--- START OF WORKING DATA ---
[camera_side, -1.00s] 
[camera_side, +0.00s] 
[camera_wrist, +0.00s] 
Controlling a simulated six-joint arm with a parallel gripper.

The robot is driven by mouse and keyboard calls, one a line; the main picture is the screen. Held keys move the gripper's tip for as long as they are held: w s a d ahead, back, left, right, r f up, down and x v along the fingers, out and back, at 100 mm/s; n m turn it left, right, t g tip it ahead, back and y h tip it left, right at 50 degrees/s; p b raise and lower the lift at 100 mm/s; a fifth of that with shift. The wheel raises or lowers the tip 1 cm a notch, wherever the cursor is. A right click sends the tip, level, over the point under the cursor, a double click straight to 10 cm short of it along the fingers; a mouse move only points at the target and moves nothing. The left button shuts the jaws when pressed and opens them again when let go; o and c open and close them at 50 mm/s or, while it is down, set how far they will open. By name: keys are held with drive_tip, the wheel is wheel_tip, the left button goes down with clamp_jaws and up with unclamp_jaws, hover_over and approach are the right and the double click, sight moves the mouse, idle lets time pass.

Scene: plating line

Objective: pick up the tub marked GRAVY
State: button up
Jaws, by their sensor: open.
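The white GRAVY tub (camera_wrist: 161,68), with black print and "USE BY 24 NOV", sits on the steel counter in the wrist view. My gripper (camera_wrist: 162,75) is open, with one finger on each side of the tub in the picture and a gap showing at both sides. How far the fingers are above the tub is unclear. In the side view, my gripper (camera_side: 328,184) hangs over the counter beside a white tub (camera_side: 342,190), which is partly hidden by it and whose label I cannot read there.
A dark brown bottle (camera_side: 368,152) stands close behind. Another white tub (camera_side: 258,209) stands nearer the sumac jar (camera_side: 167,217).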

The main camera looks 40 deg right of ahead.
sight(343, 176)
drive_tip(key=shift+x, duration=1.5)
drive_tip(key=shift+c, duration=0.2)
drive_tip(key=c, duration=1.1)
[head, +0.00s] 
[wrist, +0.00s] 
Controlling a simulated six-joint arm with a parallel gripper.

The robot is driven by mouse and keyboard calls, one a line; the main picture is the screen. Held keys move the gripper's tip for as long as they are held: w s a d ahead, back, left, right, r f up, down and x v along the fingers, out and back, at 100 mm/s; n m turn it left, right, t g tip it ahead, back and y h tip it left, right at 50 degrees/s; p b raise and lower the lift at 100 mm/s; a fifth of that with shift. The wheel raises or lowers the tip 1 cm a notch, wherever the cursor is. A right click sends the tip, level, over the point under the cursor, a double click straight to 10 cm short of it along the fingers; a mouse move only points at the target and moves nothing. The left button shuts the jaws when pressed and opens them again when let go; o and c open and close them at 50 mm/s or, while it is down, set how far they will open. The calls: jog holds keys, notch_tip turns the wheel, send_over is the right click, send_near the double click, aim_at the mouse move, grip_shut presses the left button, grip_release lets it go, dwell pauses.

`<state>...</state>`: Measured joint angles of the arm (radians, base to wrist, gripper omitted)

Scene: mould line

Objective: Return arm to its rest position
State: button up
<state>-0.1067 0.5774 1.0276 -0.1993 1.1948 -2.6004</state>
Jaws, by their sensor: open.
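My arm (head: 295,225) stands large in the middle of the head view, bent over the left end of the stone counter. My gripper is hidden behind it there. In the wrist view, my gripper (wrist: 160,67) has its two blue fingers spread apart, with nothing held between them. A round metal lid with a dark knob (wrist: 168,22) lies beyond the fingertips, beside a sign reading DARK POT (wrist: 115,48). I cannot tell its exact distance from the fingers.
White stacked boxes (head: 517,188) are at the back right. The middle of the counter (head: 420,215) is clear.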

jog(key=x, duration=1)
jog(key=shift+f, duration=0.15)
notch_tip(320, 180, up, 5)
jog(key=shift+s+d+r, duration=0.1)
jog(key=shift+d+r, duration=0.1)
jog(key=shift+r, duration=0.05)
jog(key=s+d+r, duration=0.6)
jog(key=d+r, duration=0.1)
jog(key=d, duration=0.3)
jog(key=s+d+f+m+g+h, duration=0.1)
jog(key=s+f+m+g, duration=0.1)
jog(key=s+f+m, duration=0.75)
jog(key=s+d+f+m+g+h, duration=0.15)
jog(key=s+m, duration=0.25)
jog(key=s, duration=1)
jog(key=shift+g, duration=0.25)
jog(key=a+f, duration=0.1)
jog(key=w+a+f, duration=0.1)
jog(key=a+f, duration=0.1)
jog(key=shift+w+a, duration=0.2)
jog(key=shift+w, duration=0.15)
--- END OF WORKING DATA ---
> WORK TO COMPLETE
Please output every record, keeping each line exact.

> TASK SOLUTION
[camera_side, -1.00s] 
[camera_side, +0.00s] 
[camera_wrist, +0.00s] 
Controlling a simulated six-joint arm with a parallel gripper.

The robot is driven by mouse and keyboard calls, one a line; the main picture is the screen. Held keys move the gripper's tip for as long as they are held: w s a d ahead, back, left, right, r f up, down and x v along the fingers, out and back, at 100 mm/s; n m turn it left, right, t g tip it ahead, back and y h tip it left, right at 50 degrees/s; p b raise and lower the lift at 100 mm/s; a fifth of that with shift. The wheel raises or lowers the tip 1 cm a notch, wherever the cursor is. A right click sends the tip, level, over the point under the cursor, a double click straight to 10 cm short of it along the fingers; a mouse move only points at the target and moves nothing. The left button shuts the jaws when pressed and opens them again when let go; o and c open and close them at 50 mm/s or, while it is down, set how far they will open. By name: keys are held with drive_tip, the wheel is wheel_tip, the left button goes down with clamp_jaws and up with unclamp_jaws, hover_over and approach are the right and the double click, sight moves the mouse, idle lets time pass.

Scene: plating line

Objective: pick up the tub marked GRAVY
State: button up
Jaws, by their sensor: open.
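The white GRAVY tub (camera_wrist: 161,68), with black print and "USE BY 24 NOV", sits on the steel counter in the wrist view. My gripper (camera_wrist: 162,75) is open, with one finger on each side of the tub in the picture and a gap showing at both sides. How far the fingers are above the tub is unclear. In the side view, my gripper (camera_side: 328,184) hangs over the counter beside a white tub (camera_side: 342,190), which is partly hidden by it and whose label I cannot read there.
A dark brown bottle (camera_side: 368,152) stands close behind. Another white tub (camera_side: 258,209) stands nearer the sumac jar (camera_side: 167,217).

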The main camera looks 40 deg right of ahead.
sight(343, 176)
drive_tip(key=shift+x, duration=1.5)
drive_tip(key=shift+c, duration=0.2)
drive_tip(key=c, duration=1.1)
[head, +0.00s] 
[wrist, +0.00s] 
Controlling a simulated six-joint arm with a parallel gripper.

The robot is driven by mouse and keyboard calls, one a line; the main picture is the screen. Held keys move the gripper's tip for as long as they are held: w s a d ahead, back, left, right, r f up, down and x v along the fingers, out and back, at 100 mm/s; n m turn it left, right, t g tip it ahead, back and y h tip it left, right at 50 degrees/s; p b raise and lower the lift at 100 mm/s; a fifth of that with shift. The wheel raises or lowers the tip 1 cm a notch, wherever the cursor is. A right click sends the tip, level, over the point under the cursor, a double click straight to 10 cm short of it along the fingers; a mouse move only points at the target and moves nothing. The left button shuts the jaws when pressed and opens them again when let go; o and c open and close them at 50 mm/s or, while it is down, set how far they will open. The calls: jog holds keys, notch_tip turns the wheel, send_over is the right click, send_near the double click, aim_at the mouse move, grip_shut presses the left button, grip_release lets it go, dwell pauses.

`<state>...</state>`: Measured joint angles of the arm (radians, base to wrist, gripper omitted)

Scene: mould line

Objective: Return arm to its rest position
State: button up
<state>-0.1067 0.5774 1.0276 -0.1993 1.1948 -2.6004</state>
Jaws, by their sensor: open.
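My arm (head: 295,225) stands large in the middle of the head view, bent over the left end of the stone counter. My gripper is hidden behind it there. In the wrist view, my gripper (wrist: 160,67) has its two blue fingers spread apart, with nothing held between them. A round metal lid with a dark knob (wrist: 168,22) lies beyond the fingertips, beside a sign reading DARK POT (wrist: 115,48). I cannot tell its exact distance from the fingers.
White stacked boxes (head: 517,188) are at the back right. The middle of the counter (head: 420,215) is clear.

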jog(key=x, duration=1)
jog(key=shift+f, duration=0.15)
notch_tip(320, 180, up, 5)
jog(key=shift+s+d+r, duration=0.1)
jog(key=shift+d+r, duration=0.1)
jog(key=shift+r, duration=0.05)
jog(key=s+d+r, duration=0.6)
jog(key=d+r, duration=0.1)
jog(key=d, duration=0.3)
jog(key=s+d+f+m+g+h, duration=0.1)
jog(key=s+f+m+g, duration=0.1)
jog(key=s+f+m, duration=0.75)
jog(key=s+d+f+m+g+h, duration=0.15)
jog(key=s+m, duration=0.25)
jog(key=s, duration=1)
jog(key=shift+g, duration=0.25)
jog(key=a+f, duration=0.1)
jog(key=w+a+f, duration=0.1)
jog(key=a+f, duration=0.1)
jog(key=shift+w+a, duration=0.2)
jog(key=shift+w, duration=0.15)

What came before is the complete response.